Theme of the week: bookmaker restrictions

Judging by the number of comments left after my blatherings posted last Thursday and Friday, it appears that bookmaker restrictions, what can lead to them being imposed, and how to avoid them for as long as possible, together make up a subject area which is at the forefront of many investment gamblers' minds. No real surprise there, I guess.

There have been some very interesting points made by various people, all of which merit some attention being paid to them and perhaps some ongoing discussion. Let's face it, all of us who approach our gambling in an organised and serious manner are going to have to cope with the bookmakers not playing ball at some stage. We need a strategy; a plan as it were, for without one then ultimately our investment vehicle will come to a shuddering halt. And that won't do at all, will it?
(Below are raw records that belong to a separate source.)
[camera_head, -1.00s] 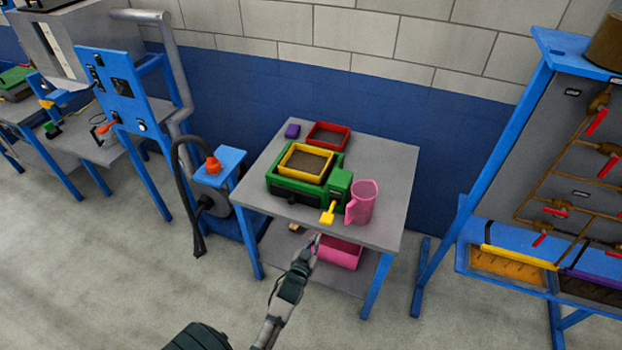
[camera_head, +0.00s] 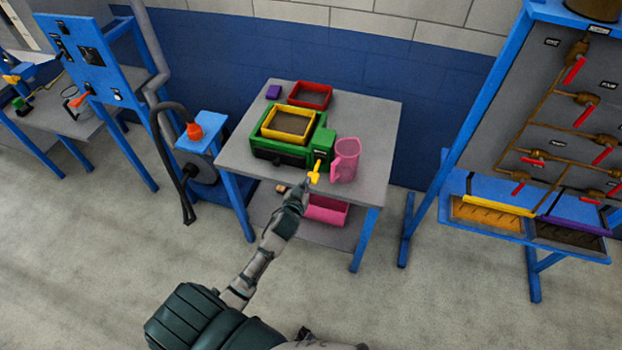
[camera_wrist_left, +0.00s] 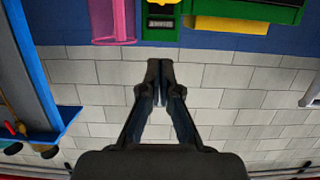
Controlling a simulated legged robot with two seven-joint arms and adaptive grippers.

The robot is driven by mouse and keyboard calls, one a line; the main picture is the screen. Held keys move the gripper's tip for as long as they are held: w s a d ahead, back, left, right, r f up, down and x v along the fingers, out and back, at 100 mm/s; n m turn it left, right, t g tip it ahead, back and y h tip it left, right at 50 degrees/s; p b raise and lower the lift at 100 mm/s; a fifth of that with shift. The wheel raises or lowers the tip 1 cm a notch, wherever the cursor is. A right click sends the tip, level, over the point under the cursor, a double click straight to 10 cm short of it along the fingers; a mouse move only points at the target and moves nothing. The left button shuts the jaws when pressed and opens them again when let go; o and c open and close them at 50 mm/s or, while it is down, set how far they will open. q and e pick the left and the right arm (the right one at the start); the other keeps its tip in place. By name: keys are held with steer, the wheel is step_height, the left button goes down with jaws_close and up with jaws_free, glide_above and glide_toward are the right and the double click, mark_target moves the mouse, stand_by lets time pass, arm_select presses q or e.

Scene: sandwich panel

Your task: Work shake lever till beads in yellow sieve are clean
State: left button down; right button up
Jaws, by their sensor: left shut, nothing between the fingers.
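The yellow sieve (camera_head: 288,124) sits on the green shaker (camera_head: 278,152) on the grey table. Its contents look brown-grey; single beads are too small to tell. The yellow shake lever (camera_head: 315,173) sticks out at the shaker's front right, below its green box. My left gripper (camera_head: 305,185) is just below and left of the lever tip in the head view; I cannot tell whether they touch. In the left wrist view the fingers (camera_wrist_left: 160,68) are together and empty, with the green shaker (camera_wrist_left: 252,10) at the top edge. My right gripper is not in view.
A pink jug (camera_head: 346,162) stands close to the right of the lever. A pink bin (camera_head: 327,210) is on the lower shelf. The tabletop's front right is clear.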

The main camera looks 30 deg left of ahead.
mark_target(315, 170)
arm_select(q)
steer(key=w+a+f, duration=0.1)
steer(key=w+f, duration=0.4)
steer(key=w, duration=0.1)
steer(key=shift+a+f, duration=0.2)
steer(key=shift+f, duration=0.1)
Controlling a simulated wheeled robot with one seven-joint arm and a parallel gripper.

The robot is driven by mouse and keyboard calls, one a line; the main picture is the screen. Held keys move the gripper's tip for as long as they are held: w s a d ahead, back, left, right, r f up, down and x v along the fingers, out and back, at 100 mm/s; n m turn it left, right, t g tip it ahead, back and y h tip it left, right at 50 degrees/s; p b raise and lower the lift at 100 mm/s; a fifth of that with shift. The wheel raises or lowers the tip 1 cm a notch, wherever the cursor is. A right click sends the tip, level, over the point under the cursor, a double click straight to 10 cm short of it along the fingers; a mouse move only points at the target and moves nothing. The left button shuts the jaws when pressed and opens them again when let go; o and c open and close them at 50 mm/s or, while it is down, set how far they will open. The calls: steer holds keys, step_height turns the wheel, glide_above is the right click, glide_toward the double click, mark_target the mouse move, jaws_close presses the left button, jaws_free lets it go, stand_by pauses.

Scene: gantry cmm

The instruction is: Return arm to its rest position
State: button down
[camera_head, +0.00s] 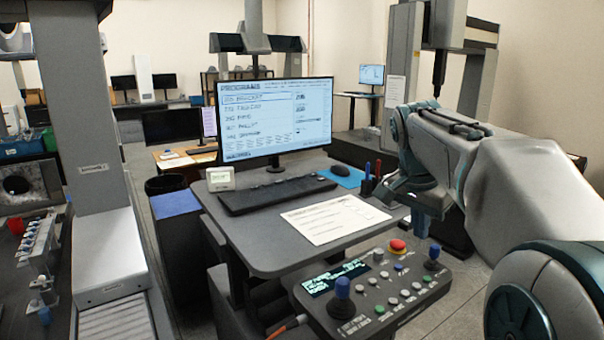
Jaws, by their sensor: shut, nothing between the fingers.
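My arm reaches in from the right edge and is bent, with its far end beside the right side of the desk. My gripper (421,226) hangs below the dark wrist, small and partly lost against the dark background. It is shut and empty. It is just past the desk's right edge, above and behind the control panel (375,290). It appears apart from the desk and the panel.
The grey desk (270,262) bears a monitor (275,115), keyboard (275,194), paper sheet (335,219) and pen holder (368,186). The panel carries joysticks and a red button (397,245). A grey column (85,140) stands left. Floor (455,300) shows right of the panel.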

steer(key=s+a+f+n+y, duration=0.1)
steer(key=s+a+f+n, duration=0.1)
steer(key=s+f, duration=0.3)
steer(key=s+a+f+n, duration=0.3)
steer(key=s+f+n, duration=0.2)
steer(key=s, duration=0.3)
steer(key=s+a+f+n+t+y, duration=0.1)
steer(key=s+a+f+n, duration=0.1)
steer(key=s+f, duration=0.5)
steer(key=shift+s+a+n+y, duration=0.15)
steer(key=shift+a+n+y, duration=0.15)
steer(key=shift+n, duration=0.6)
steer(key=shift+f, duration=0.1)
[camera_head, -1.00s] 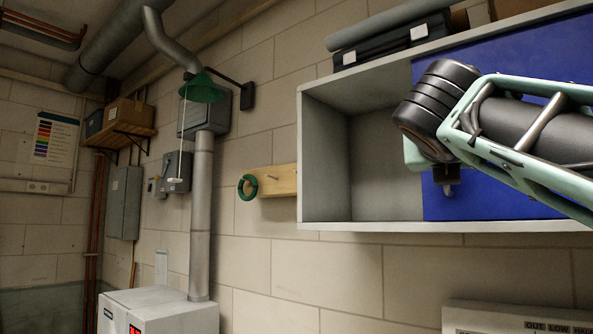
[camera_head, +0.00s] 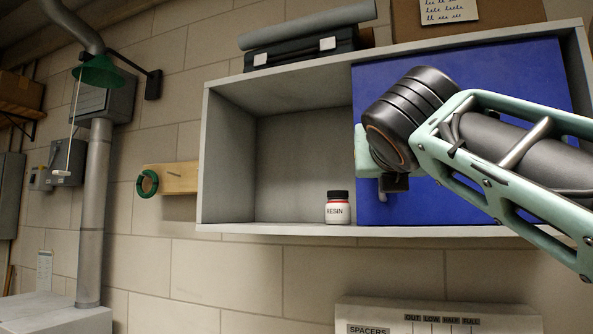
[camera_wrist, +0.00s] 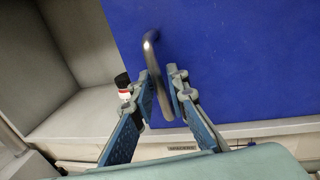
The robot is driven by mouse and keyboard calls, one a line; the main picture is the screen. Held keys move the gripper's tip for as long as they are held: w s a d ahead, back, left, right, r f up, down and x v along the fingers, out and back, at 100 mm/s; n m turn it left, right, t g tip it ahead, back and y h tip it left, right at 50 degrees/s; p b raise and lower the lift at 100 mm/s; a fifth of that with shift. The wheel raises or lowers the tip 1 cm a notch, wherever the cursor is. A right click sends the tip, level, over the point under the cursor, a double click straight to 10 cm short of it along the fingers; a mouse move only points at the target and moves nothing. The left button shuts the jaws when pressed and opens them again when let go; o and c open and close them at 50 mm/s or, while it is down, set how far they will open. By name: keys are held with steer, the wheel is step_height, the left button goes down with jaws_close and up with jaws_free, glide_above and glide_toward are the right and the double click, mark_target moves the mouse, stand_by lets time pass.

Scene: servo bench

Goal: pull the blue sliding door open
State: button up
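The blue sliding door (camera_head: 480,205) covers the right part of the grey wall cabinet (camera_head: 222,160); the left part stands open. The door also fills much of the wrist view (camera_wrist: 230,70). Its bent metal handle (camera_wrist: 150,40) is near the door's left edge. In the head view my arm hides most of the gripper and handle.
A resin jar (camera_head: 338,210) stands on the cabinet floor just left of the door. A black case (camera_head: 300,50) lies on top of the cabinet. A wooden block with a green ring (camera_head: 148,183) is on the wall to the left. A spacers box (camera_head: 430,318) is below.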

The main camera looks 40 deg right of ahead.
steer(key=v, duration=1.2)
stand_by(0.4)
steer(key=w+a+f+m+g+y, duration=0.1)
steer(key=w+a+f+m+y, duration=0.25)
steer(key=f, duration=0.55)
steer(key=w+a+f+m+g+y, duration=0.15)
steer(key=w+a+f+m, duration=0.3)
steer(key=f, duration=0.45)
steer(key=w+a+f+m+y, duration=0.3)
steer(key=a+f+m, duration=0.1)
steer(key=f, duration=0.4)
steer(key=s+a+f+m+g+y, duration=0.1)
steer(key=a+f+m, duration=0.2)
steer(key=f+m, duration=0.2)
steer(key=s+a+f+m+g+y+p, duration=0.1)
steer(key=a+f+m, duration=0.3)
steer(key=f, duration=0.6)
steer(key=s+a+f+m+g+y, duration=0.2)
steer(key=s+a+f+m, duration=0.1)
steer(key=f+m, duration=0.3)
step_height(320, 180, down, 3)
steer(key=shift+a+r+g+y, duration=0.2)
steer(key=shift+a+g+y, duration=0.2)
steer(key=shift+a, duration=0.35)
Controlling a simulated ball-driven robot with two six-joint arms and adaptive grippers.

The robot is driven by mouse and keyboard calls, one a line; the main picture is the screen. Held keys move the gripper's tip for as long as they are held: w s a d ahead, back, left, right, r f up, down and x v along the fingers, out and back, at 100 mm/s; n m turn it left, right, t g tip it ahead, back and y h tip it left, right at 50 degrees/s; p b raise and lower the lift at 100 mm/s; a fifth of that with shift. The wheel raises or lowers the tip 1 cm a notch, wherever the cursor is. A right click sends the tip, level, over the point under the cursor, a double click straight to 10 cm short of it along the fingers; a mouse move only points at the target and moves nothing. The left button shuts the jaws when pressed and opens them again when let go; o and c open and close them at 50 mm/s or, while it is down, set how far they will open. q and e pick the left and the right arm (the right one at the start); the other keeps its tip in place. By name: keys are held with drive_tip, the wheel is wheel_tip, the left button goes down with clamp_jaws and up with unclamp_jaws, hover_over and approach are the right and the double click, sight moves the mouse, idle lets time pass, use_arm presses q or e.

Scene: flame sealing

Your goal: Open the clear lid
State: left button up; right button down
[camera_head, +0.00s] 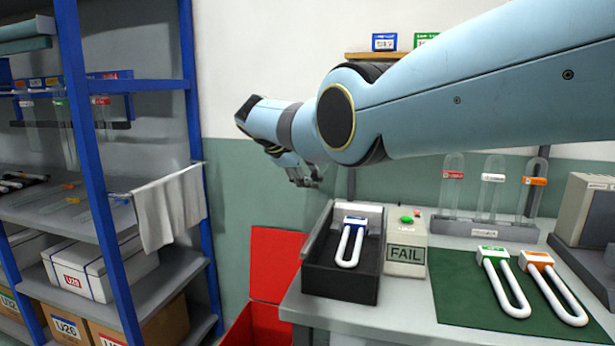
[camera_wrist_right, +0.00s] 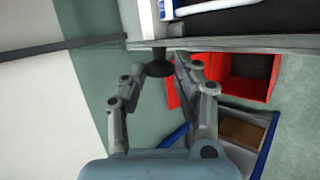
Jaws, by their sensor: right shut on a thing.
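My right gripper (camera_head: 305,178) is above and behind the left part of a black tester box (camera_head: 340,282). In the right wrist view its fingers (camera_wrist_right: 158,72) are closed around a dark round knob (camera_wrist_right: 158,58). The clear lid itself cannot be made out against the wall, so its angle is hard to tell. The box's top looks uncovered, with a white U-shaped tube with a blue cap (camera_head: 350,246) inside. A thin grey edge (camera_head: 318,230) slants along the box's left side. My left gripper is not in view.
A FAIL display unit (camera_head: 405,256) with green and red buttons adjoins the box. A green mat (camera_head: 465,305) holds two U-tubes. Clear tubes stand in a rack (camera_head: 485,228) behind. A red bin (camera_head: 272,265) is left of the table; blue shelving (camera_head: 90,150) stands farther left.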

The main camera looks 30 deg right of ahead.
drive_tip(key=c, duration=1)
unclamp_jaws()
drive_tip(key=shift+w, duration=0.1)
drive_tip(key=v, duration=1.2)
This week I want to explore this subject further. The thing is, I'm still on the part of the gambling learning curve that is on a trajectory heading in an upwards direction. So I can explain what I do as far as attempting to ensure that bookmaker accounts remain functional for as long as possible, and I can tell you my longer term plans/strategy that will hopefully allow me to invest in gambling services over the long term, but I'm sure there are many who have been through all this before and have the benefit of experience behind them. If there are any readers who fall into this category, their contributions in the 'Comments' section are warmly welcomed. Let's face it, it's us against the bookmakers, and any ideas that can help us all to gain an upperhand in the ongoing battle will benefit us all.

So, without further ado, let us address the comment left by an intriguing contributor, a bookmaker 'insider'...

"It is pretty easy to determine when the user has placed bets on market high odds and when you see that has happened 10 out of 10 times then it actually doesn't matter if the account is in +/-."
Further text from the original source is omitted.